Mas que bairro é esse? O diretor libanês Ziad Doueiri,
radicado na França, não se instala no ambiente. Pouco
nos dá a ver da vida naquele espaço. Não há um senso
de cotidiano, de situações que se repetem, de um mal-estar
no ar. Só podemos concordar que Chimo tem de sair dali,
que o bairro é um freio em sua vida, porque ele nos
diz isso na narração. Mas a imagem pouco nos convence
a esse respeito.
Ao mesclar um olhar mais realista com um tratamento
aberto ao fabular, Doueiri, que antes dirigiu Beirute
Oeste (exibido apenas em mostras no Brasil) e foi
assistente de Tarantino (Cães de Alguel, Pulp Fiction,
Jackie Brown),
perdeu o ponto de equilíbrio. Sua narrativa encadeia
acontecimentos, mas ignora os intervalos, o olhar mais
observacional, a aproximação maior com o bairro, com
a figuração, com as casas e com os lugares públicos.

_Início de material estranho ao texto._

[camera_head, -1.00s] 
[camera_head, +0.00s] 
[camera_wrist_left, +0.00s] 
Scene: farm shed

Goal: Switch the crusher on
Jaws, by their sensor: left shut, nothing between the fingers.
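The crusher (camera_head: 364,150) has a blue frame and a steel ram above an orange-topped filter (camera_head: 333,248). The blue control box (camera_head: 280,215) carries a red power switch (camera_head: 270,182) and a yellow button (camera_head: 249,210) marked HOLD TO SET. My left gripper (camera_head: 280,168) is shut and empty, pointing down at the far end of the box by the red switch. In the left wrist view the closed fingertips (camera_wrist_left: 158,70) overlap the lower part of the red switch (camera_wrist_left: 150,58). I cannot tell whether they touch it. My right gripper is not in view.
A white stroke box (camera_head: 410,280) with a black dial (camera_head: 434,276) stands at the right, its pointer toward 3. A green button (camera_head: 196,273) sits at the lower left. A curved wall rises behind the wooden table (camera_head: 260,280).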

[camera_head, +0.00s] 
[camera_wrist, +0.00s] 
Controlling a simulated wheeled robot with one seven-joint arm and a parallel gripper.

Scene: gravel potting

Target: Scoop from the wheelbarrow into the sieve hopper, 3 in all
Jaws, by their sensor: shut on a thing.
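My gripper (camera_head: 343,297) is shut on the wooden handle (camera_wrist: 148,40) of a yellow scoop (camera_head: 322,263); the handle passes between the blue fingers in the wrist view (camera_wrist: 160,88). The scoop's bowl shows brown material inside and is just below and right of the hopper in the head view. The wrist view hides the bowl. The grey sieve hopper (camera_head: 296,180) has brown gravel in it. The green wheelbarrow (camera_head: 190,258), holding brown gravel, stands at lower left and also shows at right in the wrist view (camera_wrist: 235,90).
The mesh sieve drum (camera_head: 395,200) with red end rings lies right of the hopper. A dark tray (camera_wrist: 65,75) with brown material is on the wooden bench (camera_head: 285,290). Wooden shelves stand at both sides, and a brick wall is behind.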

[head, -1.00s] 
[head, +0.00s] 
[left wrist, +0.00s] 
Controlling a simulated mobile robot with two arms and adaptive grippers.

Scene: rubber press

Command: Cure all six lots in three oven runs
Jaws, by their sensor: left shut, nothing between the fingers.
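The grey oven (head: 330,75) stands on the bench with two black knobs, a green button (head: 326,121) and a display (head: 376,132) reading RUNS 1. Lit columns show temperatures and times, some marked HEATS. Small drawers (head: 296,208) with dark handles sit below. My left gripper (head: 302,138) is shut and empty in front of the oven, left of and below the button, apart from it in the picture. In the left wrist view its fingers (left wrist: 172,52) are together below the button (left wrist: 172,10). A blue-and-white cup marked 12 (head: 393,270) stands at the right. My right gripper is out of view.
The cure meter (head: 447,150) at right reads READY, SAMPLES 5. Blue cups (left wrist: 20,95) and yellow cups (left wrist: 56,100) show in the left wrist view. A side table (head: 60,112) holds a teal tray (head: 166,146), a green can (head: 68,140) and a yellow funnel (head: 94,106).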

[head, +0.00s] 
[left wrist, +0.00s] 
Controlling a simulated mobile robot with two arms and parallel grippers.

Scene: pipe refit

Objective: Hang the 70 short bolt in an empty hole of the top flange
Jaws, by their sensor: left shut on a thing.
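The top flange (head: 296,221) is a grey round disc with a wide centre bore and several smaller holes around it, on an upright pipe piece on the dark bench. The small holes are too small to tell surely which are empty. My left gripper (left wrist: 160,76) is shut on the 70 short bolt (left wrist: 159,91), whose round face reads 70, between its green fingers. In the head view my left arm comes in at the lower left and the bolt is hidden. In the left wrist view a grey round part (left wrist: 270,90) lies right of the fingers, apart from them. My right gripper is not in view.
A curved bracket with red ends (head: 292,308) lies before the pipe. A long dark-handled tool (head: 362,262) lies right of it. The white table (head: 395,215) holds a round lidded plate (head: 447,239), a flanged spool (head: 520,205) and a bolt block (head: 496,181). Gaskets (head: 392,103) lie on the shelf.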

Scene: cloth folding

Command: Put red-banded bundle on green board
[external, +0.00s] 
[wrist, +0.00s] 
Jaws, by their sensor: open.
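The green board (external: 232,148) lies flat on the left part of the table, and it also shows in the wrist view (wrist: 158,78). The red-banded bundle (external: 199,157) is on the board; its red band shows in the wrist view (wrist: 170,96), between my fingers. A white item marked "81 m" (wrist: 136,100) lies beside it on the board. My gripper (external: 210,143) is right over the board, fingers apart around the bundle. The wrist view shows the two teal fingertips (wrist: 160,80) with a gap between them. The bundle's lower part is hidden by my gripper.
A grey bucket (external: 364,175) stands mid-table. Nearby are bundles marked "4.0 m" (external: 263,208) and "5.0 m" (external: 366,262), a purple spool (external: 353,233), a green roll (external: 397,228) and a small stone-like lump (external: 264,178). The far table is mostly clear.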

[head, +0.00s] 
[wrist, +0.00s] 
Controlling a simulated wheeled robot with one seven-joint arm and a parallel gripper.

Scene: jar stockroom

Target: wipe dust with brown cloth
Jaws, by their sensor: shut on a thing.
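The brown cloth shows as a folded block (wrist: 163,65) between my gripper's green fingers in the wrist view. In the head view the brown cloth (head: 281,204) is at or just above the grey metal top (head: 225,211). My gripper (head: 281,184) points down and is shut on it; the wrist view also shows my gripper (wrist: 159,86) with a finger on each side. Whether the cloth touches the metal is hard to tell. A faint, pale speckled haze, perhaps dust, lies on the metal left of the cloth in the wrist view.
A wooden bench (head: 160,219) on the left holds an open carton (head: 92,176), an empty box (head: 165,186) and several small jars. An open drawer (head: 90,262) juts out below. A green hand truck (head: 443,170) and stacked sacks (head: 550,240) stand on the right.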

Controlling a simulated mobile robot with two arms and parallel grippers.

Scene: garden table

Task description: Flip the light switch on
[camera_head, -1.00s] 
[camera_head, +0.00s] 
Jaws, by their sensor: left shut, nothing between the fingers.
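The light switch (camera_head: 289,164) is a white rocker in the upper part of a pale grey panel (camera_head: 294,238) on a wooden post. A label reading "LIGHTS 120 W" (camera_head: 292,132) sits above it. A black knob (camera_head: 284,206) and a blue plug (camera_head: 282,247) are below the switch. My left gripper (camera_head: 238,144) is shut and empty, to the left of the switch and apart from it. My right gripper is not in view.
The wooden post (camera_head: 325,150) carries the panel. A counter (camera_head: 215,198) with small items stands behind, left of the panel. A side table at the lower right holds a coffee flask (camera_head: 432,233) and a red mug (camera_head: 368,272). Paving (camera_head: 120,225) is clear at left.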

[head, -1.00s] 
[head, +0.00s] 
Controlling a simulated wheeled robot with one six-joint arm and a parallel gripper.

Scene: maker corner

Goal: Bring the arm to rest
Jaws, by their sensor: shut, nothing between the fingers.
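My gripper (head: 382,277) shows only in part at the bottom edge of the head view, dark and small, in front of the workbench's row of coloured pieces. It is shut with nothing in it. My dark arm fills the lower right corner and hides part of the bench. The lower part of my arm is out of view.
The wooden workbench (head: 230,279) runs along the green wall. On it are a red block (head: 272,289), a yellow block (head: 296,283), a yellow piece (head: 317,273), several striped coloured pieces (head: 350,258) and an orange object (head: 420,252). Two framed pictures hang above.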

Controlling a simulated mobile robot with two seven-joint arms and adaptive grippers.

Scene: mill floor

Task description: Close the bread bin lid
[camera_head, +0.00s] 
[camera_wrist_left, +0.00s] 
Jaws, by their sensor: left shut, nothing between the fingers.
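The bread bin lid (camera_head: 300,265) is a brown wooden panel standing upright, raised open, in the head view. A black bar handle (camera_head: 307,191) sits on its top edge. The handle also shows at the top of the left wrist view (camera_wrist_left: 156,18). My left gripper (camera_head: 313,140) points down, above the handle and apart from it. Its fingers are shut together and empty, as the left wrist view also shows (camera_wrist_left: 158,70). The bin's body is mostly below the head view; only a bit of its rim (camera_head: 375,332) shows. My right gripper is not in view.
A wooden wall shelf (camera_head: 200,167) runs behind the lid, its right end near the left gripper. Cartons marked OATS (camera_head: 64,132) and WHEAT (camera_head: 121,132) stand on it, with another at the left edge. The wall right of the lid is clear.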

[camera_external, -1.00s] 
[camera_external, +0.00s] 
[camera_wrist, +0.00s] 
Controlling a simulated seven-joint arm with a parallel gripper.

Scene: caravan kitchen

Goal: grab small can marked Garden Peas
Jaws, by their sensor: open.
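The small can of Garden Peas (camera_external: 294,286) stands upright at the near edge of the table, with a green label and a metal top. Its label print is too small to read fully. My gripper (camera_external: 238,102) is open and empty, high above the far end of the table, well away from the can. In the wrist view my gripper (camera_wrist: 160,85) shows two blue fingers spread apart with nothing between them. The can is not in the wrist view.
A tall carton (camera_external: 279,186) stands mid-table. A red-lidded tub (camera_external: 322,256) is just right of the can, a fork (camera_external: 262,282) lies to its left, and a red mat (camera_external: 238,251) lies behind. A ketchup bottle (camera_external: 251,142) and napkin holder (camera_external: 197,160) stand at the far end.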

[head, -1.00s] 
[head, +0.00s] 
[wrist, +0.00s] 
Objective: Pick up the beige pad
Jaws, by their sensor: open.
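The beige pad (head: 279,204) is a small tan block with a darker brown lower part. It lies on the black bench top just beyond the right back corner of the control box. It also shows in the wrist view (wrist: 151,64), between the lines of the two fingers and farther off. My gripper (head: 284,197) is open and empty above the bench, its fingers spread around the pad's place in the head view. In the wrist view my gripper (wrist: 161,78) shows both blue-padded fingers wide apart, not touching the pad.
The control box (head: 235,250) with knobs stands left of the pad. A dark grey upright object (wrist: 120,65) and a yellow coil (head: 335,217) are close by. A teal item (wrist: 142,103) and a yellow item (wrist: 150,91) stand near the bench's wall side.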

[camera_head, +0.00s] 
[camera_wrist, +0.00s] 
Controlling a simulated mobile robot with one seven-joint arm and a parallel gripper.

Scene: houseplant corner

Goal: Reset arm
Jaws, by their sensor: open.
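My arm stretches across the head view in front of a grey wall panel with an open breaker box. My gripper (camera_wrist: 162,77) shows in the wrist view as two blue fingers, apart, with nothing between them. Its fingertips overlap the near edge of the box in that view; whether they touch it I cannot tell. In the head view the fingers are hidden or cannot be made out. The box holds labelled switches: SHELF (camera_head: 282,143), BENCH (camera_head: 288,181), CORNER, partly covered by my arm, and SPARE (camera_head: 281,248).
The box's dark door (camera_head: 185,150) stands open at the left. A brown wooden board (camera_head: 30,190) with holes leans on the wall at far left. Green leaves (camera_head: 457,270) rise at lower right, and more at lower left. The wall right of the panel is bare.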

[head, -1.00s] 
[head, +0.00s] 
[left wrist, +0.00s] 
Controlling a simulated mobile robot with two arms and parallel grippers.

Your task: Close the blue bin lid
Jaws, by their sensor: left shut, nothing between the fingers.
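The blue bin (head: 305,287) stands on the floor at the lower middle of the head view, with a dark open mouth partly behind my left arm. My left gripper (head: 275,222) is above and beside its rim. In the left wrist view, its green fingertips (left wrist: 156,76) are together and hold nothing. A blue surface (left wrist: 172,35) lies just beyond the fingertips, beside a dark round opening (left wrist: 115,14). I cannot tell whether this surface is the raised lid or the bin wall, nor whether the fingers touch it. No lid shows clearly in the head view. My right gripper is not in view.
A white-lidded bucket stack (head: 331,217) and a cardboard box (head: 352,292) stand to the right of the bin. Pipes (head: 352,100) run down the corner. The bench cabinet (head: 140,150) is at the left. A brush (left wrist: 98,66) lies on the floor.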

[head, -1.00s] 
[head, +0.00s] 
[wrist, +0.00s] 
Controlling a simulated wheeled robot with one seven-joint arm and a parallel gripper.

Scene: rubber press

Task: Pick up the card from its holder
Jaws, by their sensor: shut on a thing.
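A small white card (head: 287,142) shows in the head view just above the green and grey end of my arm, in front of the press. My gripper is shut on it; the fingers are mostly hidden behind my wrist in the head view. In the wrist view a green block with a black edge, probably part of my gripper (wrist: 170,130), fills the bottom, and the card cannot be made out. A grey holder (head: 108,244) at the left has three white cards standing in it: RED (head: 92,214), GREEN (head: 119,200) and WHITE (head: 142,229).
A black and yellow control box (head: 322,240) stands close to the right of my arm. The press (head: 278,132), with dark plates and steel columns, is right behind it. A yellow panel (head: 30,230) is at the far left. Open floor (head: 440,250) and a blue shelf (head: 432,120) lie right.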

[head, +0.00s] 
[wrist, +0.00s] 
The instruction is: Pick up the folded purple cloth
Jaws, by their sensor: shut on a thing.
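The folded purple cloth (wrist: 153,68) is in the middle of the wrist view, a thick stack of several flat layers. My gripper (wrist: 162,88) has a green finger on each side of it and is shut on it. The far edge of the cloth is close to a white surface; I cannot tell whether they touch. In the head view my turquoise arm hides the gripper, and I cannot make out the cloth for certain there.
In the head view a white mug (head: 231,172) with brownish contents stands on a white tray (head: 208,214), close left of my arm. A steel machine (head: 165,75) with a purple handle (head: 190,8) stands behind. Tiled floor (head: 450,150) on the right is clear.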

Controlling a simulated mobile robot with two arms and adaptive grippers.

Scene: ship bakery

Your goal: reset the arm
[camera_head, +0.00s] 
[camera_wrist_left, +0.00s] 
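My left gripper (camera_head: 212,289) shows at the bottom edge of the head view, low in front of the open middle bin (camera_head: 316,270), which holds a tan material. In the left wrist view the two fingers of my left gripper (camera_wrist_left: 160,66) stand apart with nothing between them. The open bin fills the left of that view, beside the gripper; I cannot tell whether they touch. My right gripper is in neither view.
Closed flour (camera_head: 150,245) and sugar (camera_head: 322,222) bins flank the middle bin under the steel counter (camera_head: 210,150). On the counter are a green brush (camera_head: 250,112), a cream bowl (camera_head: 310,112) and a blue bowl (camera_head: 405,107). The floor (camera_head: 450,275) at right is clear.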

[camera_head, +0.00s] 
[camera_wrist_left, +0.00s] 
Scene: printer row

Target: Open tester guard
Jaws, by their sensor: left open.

Doueiri opta por um olhar mais movimentado, algo manifestado
no trabalho da câmera, que, sem necessariamente obter
efeitos plásticos marcantes, procura chamar atenção
para si, indicando uma busca do diretor por “sinais
de estilo”.
É preciso reconhecer que, em alguns trechos isolados,
a câmera enamora-se de Lila, o que, se a reduz a uma
imagem desejável e de significado enigmatíco, por outro
lado encontra nela, por razões não tão identificáveis
racionalmente, fragmentos de beleza e poesia. Doueiri
filma Vahina com desejo e curiosidade. Ele a enquadra
com a disposição de transformar seu corpo em objeto
para voyeur, suas palavras em fagulhas eróticas
e suas atitudes em pequenas revoluções. Mas, até a explicação
para sua suposta libido desgovernada, Lila tem um mistério
instigante. O diretor tenta cultivar o senso de ambiguidade
(às vezes caricata), sempre situando Lila entre a pureza
e a transgressão, de modo a nos permitir vê-la como
um anjo tomado por desejo satânico, sem repressão verbal
na expressão de sua sexualidade fantasiosa.